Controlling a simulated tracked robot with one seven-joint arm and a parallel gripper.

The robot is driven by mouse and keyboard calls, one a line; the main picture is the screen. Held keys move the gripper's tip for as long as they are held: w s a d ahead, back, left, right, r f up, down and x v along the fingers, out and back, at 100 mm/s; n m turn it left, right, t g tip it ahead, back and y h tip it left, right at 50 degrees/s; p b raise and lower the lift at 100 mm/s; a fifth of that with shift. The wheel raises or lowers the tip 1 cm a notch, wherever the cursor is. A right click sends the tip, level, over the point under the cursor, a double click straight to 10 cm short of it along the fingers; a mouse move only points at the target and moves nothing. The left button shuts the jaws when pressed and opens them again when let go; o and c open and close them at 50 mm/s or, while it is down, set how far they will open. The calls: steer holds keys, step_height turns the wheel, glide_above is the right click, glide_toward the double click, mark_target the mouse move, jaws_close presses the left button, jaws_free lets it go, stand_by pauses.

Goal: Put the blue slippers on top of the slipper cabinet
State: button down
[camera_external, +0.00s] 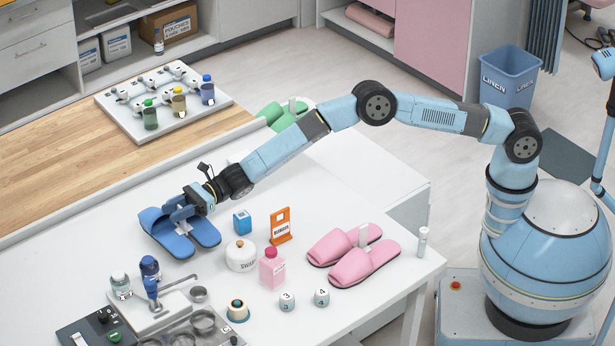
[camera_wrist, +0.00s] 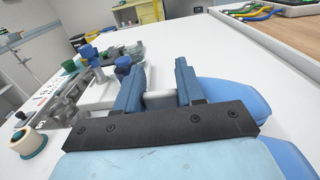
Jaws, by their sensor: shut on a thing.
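The blue slippers (camera_external: 205,232) are a pair on the white table, left of its middle. My gripper (camera_external: 183,212) is over them from above, shut on the pair at the white piece between them. In the wrist view, that white piece (camera_wrist: 160,100) sits between the two fingers, and blue slipper surfaces (camera_wrist: 235,92) show to the right and below. I cannot tell whether the slippers touch the table. A white cabinet-like top (camera_external: 370,165) lies behind the table, with green slippers (camera_external: 270,114) at its far left; it appears to be the slipper cabinet.
Pink slippers (camera_external: 352,255) lie on the right of the table. A blue box (camera_external: 242,221), orange sign (camera_external: 280,226), white jar (camera_external: 241,257) and pink bottle (camera_external: 272,268) stand between. A tray of bottles (camera_external: 165,100) is on the wooden counter behind.

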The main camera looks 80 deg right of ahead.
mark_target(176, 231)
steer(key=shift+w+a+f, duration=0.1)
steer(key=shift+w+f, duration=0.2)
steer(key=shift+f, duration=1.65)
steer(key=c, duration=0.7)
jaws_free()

++++

◆ WHAT THIS TASK INVOLVES
Return the lines beginning at the one that contains "Jaws, by their sensor: shut on a thing." and continuing through the last line of the data, exactly as they stand and without any others.

◆ FULL ANSWER
Jaws, by their sensor: shut on a thing.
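The blue slippers (camera_external: 205,232) are a pair on the white table, left of its middle. My gripper (camera_external: 183,212) is over them from above, shut on the pair at the white piece between them. In the wrist view, that white piece (camera_wrist: 160,100) sits between the two fingers, and blue slipper surfaces (camera_wrist: 235,92) show to the right and below. I cannot tell whether the slippers touch the table. A white cabinet-like top (camera_external: 370,165) lies behind the table, with green slippers (camera_external: 270,114) at its far left; it appears to be the slipper cabinet.
Pink slippers (camera_external: 352,255) lie on the right of the table. A blue box (camera_external: 242,221), orange sign (camera_external: 280,226), white jar (camera_external: 241,257) and pink bottle (camera_external: 272,268) stand between. A tray of bottles (camera_external: 165,100) is on the wooden counter behind.

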The main camera looks 80 deg right of ahead.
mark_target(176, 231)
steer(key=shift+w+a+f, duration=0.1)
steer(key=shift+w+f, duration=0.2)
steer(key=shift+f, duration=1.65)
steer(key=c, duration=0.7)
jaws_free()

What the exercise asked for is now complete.